# [WHAT IS NEEDED]
Retype each line of the material exactly, please, skipping any picture in it.
^^^^
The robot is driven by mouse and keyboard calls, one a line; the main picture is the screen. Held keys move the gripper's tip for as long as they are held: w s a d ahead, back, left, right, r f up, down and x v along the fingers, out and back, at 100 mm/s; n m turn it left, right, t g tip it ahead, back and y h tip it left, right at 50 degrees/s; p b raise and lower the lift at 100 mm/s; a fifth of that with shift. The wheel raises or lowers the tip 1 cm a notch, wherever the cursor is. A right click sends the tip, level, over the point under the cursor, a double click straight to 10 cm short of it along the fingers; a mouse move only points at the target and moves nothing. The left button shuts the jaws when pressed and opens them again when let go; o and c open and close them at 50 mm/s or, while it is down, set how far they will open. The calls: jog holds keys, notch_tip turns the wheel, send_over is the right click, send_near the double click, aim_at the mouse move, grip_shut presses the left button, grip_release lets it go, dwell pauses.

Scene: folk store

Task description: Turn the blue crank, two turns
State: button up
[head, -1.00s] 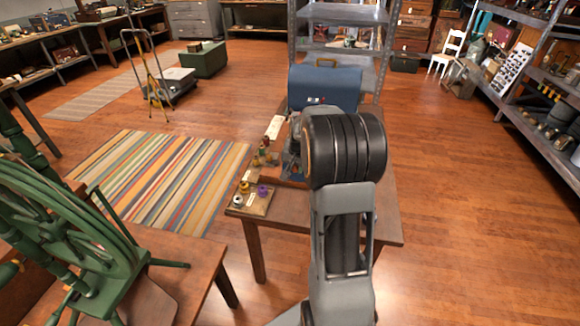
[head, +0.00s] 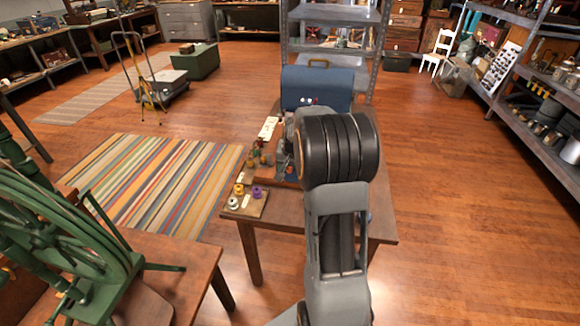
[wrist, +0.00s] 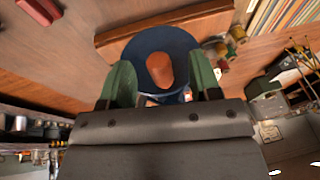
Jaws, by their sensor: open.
^^^^
# [TASK ANSWER]
The robot is driven by mouse and keyboard calls, one a line; the main picture is the screen. Held keys move the gripper's tip for as long as they are held: w s a d ahead, back, left, right, r f up, down and x v along the fingers, out and back, at 100 mm/s; n m turn it left, right, t g tip it ahead, back and y h tip it left, right at 50 degrees/s; p b raise and lower the lift at 100 mm/s; a fifth of that with shift. The wheel raises or lowers the tip 1 cm a notch, wherever the cursor is. A right click sends the tip, level, over the point under the cursor, a double click straight to 10 cm short of it along the fingers; a mouse move only points at the target and moves nothing. The left button shuts the jaws when pressed and opens them again when let go; o and c open and close them at 50 mm/s or, while it is down, set how far they will open. The calls: jog holds keys, notch_tip turns the wheel, send_over is the right click, send_near the double click, aim_at the mouse move, grip_shut presses the left button, grip_release lets it go, dwell pauses.

Scene: folk store

Task description: Turn the blue crank, two turns
State: button up
[head, -1.00s] 
[head, +0.00s] 
[wrist, +0.00s] 
Jaws, by their sensor: open.

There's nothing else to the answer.